### PROBLEM
Return the full material exactly.

/---

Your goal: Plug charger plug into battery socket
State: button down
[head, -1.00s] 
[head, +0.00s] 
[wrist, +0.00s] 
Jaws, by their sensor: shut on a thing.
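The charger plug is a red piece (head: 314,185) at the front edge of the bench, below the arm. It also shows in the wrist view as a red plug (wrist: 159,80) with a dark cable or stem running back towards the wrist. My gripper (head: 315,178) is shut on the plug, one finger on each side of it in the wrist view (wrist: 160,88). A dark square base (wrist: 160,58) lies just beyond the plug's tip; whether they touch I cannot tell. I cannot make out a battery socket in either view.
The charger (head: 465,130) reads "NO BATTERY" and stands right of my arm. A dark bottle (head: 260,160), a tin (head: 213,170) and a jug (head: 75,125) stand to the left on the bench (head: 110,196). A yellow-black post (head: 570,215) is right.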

\---

### CORRECT ANSWER
Your goal: Plug charger plug into battery socket
State: button down
[head, -1.00s] 
[head, +0.00s] 
[wrist, +0.00s] 
Jaws, by their sensor: shut on a thing.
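The charger plug is a red piece (head: 314,185) at the front edge of the bench, below the arm. It also shows in the wrist view as a red plug (wrist: 159,80) with a dark cable or stem running back towards the wrist. My gripper (head: 315,178) is shut on the plug, one finger on each side of it in the wrist view (wrist: 160,88). A dark square base (wrist: 160,58) lies just beyond the plug's tip; whether they touch I cannot tell. I cannot make out a battery socket in either view.
The charger (head: 465,130) reads "NO BATTERY" and stands right of my arm. A dark bottle (head: 260,160), a tin (head: 213,170) and a jug (head: 75,125) stand to the left on the bench (head: 110,196). A yellow-black post (head: 570,215) is right.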

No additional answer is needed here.